According to Axios, Oracle has started to audit TikTok’s algorithms and content moderation models. This comes after the Chinese video-sharing app agreed to store the US users’ data within the United States.
TikTok came under fire after it acknowledged that some of its China-based employees had access to US users’ data. On the heels of this, TikTok’s CEO wrote a letter to US lawmakers to explain the company’s plans to address the security concerns. One of the measures that TikTok agreed to take was to store the US user’s data in an Oracle data center.
Oracle is now auditing the algorithms and content moderation models of TikTok to “ensure they aren’t manipulated by Chinese authorities”.
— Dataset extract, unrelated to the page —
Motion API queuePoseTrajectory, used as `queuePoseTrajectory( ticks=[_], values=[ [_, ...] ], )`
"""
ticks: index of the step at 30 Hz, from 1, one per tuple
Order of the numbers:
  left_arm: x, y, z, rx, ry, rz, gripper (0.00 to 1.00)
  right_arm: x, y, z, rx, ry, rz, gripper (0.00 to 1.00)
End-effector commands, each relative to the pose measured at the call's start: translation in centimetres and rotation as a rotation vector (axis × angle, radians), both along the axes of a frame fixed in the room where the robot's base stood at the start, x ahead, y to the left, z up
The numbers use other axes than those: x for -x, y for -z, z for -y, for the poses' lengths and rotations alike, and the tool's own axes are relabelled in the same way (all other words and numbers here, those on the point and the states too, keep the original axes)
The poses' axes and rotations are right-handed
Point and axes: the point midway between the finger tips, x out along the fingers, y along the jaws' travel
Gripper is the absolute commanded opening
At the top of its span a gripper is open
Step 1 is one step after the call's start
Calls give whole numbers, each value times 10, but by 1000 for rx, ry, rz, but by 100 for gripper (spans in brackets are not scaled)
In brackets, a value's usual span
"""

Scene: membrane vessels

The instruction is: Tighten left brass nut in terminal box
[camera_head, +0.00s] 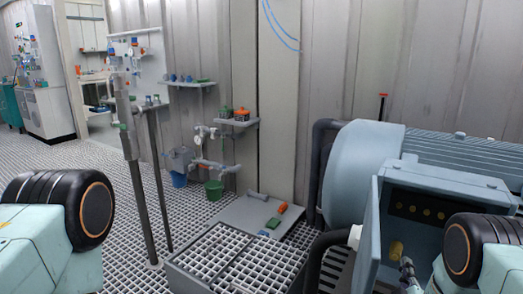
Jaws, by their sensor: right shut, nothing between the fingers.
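The blue-grey terminal box (440,184) on the motor is open at the right of the view. Inside its upper part is a dark row with several small brass nuts; the leftmost brass nut (400,206) shows clear of my gripper. A larger brass-coloured round fitting (396,249) sits lower in the box. My right gripper (406,264) is shut and empty at the box's lower front, just below that fitting in the picture. I cannot tell whether they touch. Of my left arm only a joint shows at the lower left; its gripper is out of view.
The box's open door (372,235) stands on its left side. The large motor (362,165) is behind. A grated platform (238,258) lies left of the box, with a grey tray (246,214) of small items beyond. A post (130,150) stands farther left.

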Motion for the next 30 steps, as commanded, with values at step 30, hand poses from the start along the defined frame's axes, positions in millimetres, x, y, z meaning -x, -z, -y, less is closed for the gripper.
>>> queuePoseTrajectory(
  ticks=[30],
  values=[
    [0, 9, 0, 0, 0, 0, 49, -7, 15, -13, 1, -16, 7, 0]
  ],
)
A spokesperson told Axios that the recent moves give Oracle “regular vetting and validation” of TikTok’s content recommendation and moderation models. It also helps Oracle “to ensure that outcomes are in line with expectations and that the models have not been manipulated in any way”.
Oracle keeps a close eye on TikTok’s algorithms and content moderation models
TikTok’s conflict with the US administration started during Trump’s presidency, and Trump even imposed bans on the app. However, the Chinese app could find a way out through a court ruling.
To curb further conflicts, TikToK started a new project called Project Texas. Project Texas aims to reassure US lawmakers that the US user’s data is safe. Also, content moderation models aren’t manipulated by the Chinese government. Collaboration with Oracle is a part of Project Texas. TikTok also separated US operations’ backend functions and code.
The spokesperson also said the company “will ensure that content continues to be flagged and actioned appropriately based on our Community Guidelines and no other factors”.
TikTok parent company ByteDance is already accused of collaborating with the Chinese Communist Party. The company always denied the allegation. However, a 2019 report by Guardian shed light on TikTok’s content moderation police. The report claimed the app has followed Beijing’s guidelines to censor content.